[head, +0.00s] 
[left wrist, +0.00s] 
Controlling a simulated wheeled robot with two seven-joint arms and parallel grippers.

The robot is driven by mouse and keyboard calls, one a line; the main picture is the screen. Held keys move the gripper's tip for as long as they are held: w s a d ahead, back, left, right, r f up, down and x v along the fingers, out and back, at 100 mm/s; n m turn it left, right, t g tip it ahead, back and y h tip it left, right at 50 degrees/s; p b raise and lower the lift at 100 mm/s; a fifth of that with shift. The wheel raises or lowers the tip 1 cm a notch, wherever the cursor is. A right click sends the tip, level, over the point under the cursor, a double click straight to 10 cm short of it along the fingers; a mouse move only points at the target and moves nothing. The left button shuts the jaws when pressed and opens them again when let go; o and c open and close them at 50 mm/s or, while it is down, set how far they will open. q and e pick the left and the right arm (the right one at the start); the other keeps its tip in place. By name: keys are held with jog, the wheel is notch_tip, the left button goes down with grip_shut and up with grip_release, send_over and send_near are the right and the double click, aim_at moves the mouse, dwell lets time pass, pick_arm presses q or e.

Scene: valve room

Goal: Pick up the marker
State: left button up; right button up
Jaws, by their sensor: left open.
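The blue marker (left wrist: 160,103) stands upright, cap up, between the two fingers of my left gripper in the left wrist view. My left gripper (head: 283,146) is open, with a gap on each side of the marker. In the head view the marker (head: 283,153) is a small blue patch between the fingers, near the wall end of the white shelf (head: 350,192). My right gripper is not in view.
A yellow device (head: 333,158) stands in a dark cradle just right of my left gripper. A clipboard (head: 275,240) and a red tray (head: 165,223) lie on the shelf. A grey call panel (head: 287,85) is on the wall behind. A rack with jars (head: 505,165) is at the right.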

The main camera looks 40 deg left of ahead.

» **EXERCISE DETAILS**:
Retype the material in full. Each word must match.

» **ANSWER TO THE TASK**:
[head, +0.00s] 
[left wrist, +0.00s] 
Controlling a simulated wheeled robot with two seven-joint arms and parallel grippers.

The robot is driven by mouse and keyboard calls, one a line; the main picture is the screen. Held keys move the gripper's tip for as long as they are held: w s a d ahead, back, left, right, r f up, down and x v along the fingers, out and back, at 100 mm/s; n m turn it left, right, t g tip it ahead, back and y h tip it left, right at 50 degrees/s; p b raise and lower the lift at 100 mm/s; a fifth of that with shift. The wheel raises or lowers the tip 1 cm a notch, wherever the cursor is. A right click sends the tip, level, over the point under the cursor, a double click straight to 10 cm short of it along the fingers; a mouse move only points at the target and moves nothing. The left button shuts the jaws when pressed and opens them again when let go; o and c open and close them at 50 mm/s or, while it is down, set how far they will open. q and e pick the left and the right arm (the right one at the start); the other keeps its tip in place. By name: keys are held with jog, the wheel is notch_tip, the left button goes down with grip_shut and up with grip_release, send_over and send_near are the right and the double click, aim_at moves the mouse, dwell lets time pass, pick_arm presses q or e.

Scene: valve room

Goal: Pick up the marker
State: left button up; right button up
Jaws, by their sensor: left open.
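The blue marker (left wrist: 160,103) stands upright, cap up, between the two fingers of my left gripper in the left wrist view. My left gripper (head: 283,146) is open, with a gap on each side of the marker. In the head view the marker (head: 283,153) is a small blue patch between the fingers, near the wall end of the white shelf (head: 350,192). My right gripper is not in view.
A yellow device (head: 333,158) stands in a dark cradle just right of my left gripper. A clipboard (head: 275,240) and a red tray (head: 165,223) lie on the shelf. A grey call panel (head: 287,85) is on the wall behind. A rack with jars (head: 505,165) is at the right.

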The main camera looks 40 deg left of ahead.

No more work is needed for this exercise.